_What the task requires_
Quote the material exactly from the line that contains "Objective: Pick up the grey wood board" through its last line. Any pictures are to be left out.

--- BEGIN Given material ---

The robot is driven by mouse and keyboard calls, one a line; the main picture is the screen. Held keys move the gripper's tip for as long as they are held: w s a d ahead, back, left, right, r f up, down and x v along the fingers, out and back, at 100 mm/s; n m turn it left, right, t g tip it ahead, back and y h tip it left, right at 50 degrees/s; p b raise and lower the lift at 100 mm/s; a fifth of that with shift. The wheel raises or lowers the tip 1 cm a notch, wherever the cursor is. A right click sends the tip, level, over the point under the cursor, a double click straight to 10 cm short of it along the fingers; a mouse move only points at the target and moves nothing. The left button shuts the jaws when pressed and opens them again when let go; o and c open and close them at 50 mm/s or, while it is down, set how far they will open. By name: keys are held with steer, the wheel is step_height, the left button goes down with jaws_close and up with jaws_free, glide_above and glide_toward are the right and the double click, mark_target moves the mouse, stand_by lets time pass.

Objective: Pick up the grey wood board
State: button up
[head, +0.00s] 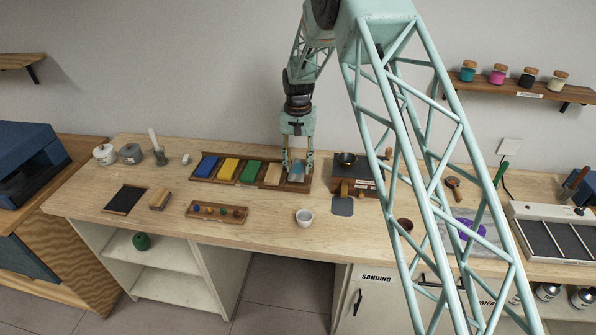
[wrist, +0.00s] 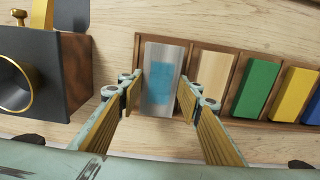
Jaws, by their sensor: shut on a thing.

--- END Given material ---

_Result of the task_
Objective: Pick up the grey wood board
State: button up
[head, +0.00s] 
[wrist, +0.00s] 
Jaws, by their sensor: shut on a thing.

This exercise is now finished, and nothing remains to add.